EXERCISE DIRECTIONS =>
Search the material below for the word "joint". Copy every line that has it.

TASK MATERIAL =>
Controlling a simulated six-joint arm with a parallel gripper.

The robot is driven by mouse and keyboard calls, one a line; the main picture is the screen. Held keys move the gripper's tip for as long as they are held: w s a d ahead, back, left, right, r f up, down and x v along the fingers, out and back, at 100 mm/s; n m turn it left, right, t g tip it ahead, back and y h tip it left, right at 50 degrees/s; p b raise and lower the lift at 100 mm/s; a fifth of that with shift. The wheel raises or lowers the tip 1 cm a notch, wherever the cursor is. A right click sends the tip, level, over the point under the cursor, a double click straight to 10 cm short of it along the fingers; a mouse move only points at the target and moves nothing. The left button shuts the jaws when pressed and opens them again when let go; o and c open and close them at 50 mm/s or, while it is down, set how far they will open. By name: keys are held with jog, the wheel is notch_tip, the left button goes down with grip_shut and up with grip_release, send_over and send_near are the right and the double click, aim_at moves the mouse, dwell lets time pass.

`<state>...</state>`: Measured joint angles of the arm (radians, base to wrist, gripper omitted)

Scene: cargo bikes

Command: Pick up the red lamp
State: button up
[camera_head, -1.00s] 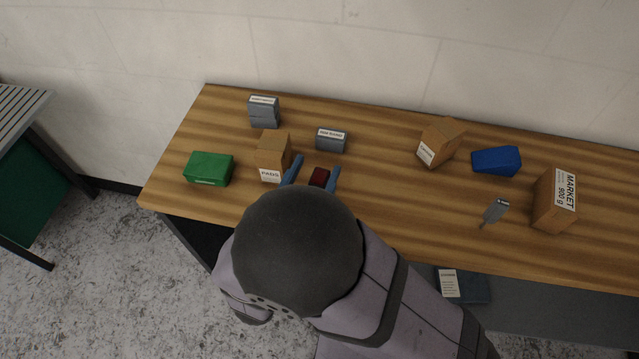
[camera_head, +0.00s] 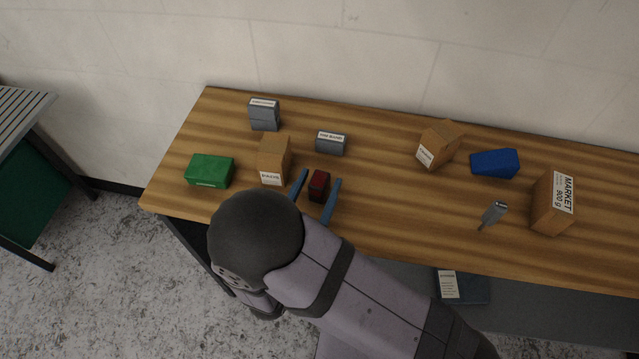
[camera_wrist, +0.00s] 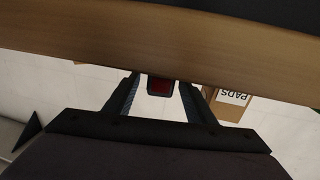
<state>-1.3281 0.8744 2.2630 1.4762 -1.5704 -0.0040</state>
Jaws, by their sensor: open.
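The red lamp (camera_head: 319,185) is a small dark block with a red face, on the wooden table near its front left part. My gripper (camera_head: 321,181) is open, with one blue-grey finger on each side of the lamp in the head view. In the wrist view the lamp's red face (camera_wrist: 160,86) shows between the two fingers of my gripper (camera_wrist: 160,88). I cannot tell whether either finger touches it.
A brown pads box (camera_head: 273,160) stands close left of the lamp, near the left finger. A green box (camera_head: 210,171) lies farther left.

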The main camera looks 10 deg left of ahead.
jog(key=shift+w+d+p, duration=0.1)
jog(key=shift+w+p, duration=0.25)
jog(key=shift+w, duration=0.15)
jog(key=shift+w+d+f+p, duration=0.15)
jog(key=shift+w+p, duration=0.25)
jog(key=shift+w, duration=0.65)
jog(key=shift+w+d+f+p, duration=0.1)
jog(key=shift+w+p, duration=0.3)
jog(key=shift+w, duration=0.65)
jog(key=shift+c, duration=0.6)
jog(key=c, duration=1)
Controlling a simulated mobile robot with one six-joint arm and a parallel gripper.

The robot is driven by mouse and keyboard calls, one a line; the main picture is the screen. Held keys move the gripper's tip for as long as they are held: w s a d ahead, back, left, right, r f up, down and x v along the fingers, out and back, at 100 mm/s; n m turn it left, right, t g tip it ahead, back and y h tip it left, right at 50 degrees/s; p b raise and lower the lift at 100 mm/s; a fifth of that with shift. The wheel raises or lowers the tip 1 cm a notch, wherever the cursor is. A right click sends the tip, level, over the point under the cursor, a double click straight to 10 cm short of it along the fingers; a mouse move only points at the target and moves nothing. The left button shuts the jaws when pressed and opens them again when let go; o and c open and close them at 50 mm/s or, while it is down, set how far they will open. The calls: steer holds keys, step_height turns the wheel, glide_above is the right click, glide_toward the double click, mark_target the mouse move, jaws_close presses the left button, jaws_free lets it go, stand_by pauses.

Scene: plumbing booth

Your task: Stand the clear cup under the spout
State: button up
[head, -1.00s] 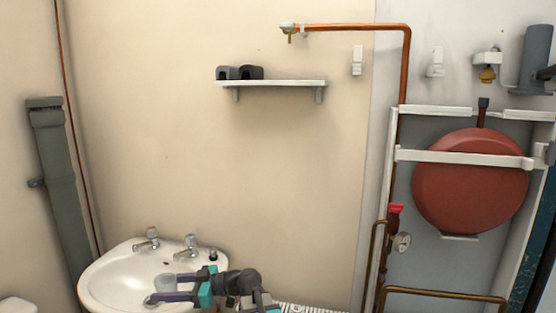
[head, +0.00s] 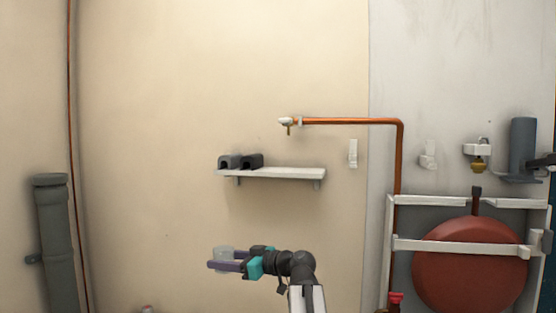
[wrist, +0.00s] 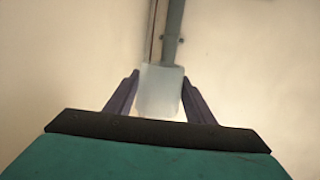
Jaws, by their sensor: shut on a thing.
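My gripper (head: 226,261) is shut on the clear cup (head: 223,254), with one purple finger on each side of it. The cup looks upright and is held in the air below and left of the shelf. In the wrist view the cup (wrist: 160,92) sits between the two fingers (wrist: 159,102). The spout (head: 288,127) is a small brass outlet at the left end of a copper pipe (head: 350,121) on the wall. It is above the white shelf (head: 290,174), well up and to the right of the cup.
A red round tank (head: 470,265) behind white rails is at the right. A grey pipe (head: 55,240) runs down the wall at the left.

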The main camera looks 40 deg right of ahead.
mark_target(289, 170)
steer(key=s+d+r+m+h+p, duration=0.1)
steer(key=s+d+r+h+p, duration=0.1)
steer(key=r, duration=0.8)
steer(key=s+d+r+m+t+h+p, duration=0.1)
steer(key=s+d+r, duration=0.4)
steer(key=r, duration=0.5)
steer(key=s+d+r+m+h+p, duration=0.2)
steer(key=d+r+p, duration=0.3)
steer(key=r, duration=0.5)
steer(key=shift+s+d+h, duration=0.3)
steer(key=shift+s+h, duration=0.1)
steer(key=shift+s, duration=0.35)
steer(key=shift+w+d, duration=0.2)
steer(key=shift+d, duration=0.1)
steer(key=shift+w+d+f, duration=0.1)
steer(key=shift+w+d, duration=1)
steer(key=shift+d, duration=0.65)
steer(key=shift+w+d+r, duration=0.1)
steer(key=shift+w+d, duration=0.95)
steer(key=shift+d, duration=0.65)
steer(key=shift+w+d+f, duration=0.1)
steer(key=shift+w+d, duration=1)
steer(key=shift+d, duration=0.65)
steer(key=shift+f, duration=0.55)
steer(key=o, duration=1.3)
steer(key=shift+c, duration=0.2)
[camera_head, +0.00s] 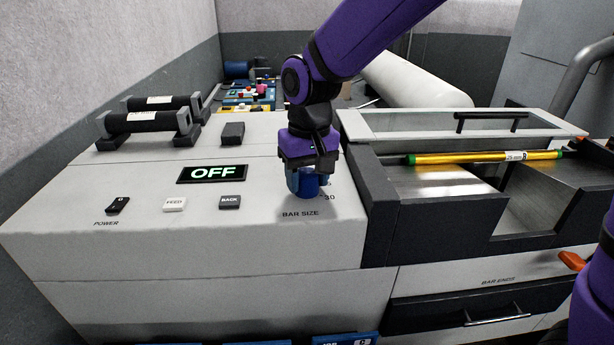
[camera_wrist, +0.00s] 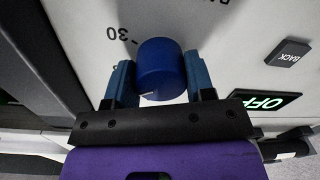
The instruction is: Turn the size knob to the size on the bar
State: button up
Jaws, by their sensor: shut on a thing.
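The blue size knob (camera_head: 309,186) stands on the sloped panel above the words BAR SIZE. It also shows in the wrist view (camera_wrist: 161,68), with a small light mark on its near edge. My gripper (camera_head: 308,176) is shut on the knob, one blue finger on each side; in the wrist view the fingers (camera_wrist: 158,82) flank it. The yellow bar (camera_head: 468,157) with green ends lies in the trough at right.
The display (camera_head: 212,174) reads OFF. The POWER switch (camera_head: 118,206), FEED button (camera_head: 174,204) and BACK button (camera_head: 230,202) are left of the knob. Black rollers (camera_head: 152,121) stand at the back left. A clear lid (camera_head: 465,124) with a black handle is behind the bar.

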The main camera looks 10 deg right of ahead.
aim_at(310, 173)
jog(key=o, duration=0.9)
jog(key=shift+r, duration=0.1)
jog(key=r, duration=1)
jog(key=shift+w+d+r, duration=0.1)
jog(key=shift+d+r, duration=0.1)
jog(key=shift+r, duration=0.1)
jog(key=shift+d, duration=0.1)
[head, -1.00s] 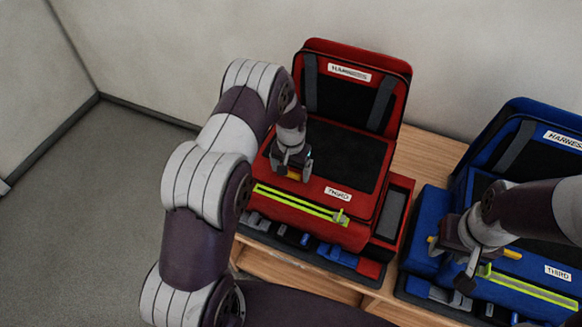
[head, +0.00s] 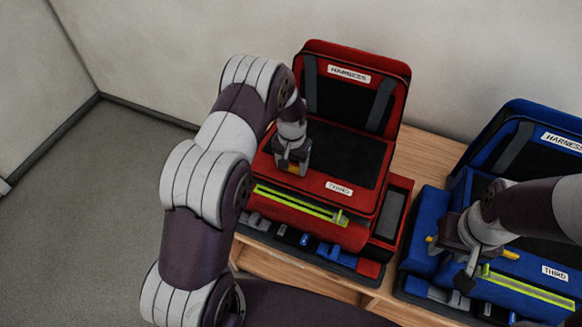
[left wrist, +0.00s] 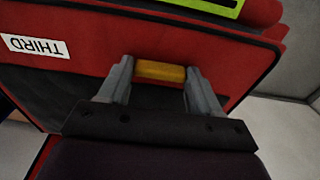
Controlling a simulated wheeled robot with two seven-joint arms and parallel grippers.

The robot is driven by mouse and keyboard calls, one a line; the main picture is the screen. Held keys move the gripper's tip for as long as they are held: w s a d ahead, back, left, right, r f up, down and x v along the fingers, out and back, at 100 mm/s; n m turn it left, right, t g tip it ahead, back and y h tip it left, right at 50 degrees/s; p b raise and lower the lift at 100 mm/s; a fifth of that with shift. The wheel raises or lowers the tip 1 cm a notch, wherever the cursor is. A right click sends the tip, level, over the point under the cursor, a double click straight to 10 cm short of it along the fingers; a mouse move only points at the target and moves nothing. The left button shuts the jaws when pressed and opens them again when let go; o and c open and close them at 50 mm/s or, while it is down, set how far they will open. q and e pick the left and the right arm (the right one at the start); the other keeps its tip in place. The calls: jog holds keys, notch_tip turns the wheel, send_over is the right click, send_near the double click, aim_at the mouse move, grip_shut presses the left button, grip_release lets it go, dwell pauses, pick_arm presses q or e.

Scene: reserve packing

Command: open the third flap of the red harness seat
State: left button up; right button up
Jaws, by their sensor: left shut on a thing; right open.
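The red harness seat (head: 318,205) stands on the wooden bench, with its backrest raised and a HARNESS label on it. Its front flap carries a THIRD label (head: 339,188), which also shows in the left wrist view (left wrist: 36,46). A yellow-green zip strip (head: 298,204) runs along its front. My left gripper (head: 291,168) is over the flap's left front part, shut on a yellow tab (left wrist: 161,72) that lies between its fingers in the left wrist view. My right gripper (head: 455,262) is at the blue seat, open, close to a yellow piece there.
A blue harness seat (head: 430,228) stands to the right, with its own THIRD label and zip strip. A tray of small blue and grey parts (head: 300,238) lies in front of the red seat. A wall is close behind; open floor lies left.

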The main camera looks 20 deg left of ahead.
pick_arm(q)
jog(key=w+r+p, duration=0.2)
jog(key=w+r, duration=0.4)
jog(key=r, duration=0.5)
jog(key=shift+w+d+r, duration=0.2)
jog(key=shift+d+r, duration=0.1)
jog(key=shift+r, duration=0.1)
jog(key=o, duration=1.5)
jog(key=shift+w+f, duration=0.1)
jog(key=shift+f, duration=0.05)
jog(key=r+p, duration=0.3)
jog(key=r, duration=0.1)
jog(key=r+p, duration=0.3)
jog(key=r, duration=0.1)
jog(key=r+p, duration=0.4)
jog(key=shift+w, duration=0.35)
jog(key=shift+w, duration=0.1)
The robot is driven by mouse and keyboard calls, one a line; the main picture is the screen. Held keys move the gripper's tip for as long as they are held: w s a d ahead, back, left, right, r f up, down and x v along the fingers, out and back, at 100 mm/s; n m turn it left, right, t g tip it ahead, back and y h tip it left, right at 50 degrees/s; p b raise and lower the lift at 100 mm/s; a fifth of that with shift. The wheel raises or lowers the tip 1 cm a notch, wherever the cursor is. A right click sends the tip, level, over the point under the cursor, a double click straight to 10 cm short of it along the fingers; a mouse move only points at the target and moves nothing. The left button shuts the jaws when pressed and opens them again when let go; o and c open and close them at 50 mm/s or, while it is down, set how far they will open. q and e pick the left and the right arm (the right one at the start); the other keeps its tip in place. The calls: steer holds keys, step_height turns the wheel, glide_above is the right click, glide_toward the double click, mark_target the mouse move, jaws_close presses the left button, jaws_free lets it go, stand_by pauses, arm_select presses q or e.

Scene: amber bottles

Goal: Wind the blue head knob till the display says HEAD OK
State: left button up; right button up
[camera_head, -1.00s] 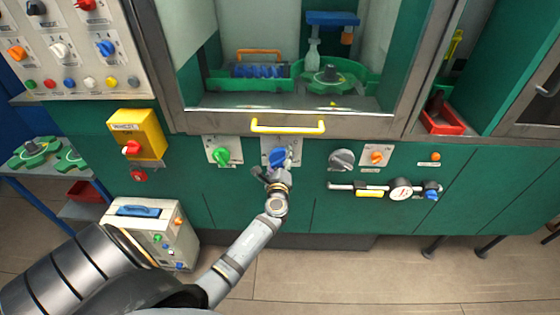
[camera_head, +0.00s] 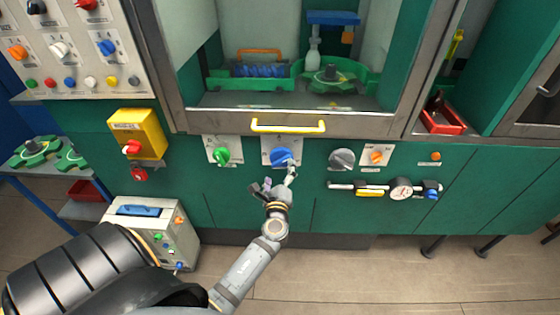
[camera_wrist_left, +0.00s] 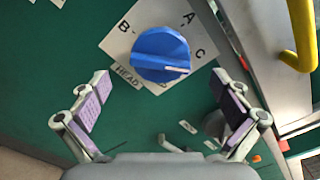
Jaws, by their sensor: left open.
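The blue head knob (camera_head: 281,157) sits on a white lettered plate (camera_head: 268,142) on the green front below the yellow handle. In the left wrist view the knob (camera_wrist_left: 160,54) fills the upper middle, with HEAD printed beside it. Its white pointer line aims right, to the side of C. My left gripper (camera_head: 273,181) is open and empty, just below and in front of the knob. In the wrist view its purple-padded fingers (camera_wrist_left: 162,84) are spread wide, clear of the knob. I cannot make out a readable HEAD OK display. My right gripper is not in view.
A green knob (camera_head: 221,156) is left of the blue one; a grey knob (camera_head: 342,159) and an orange knob (camera_head: 376,157) are to its right. The yellow handle (camera_head: 288,125) juts out above. A gauge pipe (camera_head: 385,189) runs lower right. A yellow box (camera_head: 137,134) hangs at left.

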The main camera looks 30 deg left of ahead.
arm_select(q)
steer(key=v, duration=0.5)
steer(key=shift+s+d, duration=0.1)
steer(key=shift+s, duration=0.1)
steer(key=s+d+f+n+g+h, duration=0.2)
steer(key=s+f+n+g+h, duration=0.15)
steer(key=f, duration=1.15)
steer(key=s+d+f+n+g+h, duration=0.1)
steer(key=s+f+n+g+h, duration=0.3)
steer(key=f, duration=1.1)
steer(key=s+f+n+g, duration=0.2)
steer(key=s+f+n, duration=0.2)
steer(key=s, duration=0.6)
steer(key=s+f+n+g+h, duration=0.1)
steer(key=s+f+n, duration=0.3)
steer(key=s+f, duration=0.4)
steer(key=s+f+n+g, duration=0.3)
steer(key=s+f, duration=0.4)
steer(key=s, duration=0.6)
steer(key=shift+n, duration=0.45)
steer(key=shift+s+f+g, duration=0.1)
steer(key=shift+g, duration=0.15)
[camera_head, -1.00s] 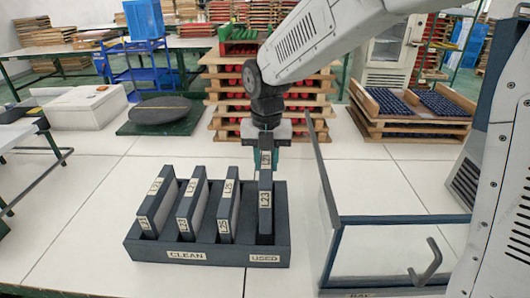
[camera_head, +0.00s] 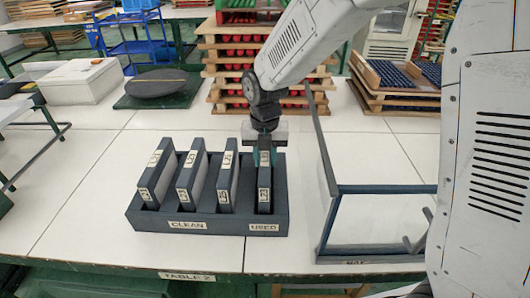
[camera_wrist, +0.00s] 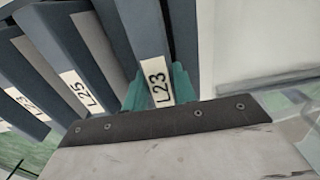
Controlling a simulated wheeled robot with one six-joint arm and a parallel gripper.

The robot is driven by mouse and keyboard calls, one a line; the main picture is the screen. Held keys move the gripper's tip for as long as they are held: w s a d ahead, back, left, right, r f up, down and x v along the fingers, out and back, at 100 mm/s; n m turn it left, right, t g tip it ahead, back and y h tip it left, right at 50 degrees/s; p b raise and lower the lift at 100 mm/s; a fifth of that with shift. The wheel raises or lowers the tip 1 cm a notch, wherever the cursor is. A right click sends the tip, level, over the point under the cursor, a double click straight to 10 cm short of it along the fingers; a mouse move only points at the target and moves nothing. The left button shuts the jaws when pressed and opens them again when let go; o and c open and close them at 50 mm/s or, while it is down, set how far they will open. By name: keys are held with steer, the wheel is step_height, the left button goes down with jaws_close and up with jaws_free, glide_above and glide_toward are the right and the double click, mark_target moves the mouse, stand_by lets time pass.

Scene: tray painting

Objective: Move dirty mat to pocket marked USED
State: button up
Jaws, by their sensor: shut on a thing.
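My gripper (camera_head: 264,151) is above that pocket, shut on the mat's upper end. In the wrist view the teal fingers (camera_wrist: 158,88) lie on both sides of the mat's labelled edge (camera_wrist: 143,40). The mat's lower part is hidden inside the rack, so I cannot tell whether it touches the bottom.
Three labelled mats stand in the CLEAN side, the nearest one (camera_head: 226,182) close to the left of my gripper. A frame with clear panels (camera_head: 375,190) stands just right of the rack. The white tabletop (camera_head: 85,215) left of the rack is clear.

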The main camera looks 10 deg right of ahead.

FINAL RESULT =>
Controlling a simulated six-joint arm with a parallel gripper.
`<state>...</state>`: Measured joint angles of the arm (radians, base to wrist, gripper omitted)
Controlling a simulated mobile robot with one six-joint arm and a parallel gripper.
Controlling a simulated wheeled robot with two seven-joint arms and parallel grippers.
Controlling a simulated wheeled robot with one six-joint arm and a parallel gripper.

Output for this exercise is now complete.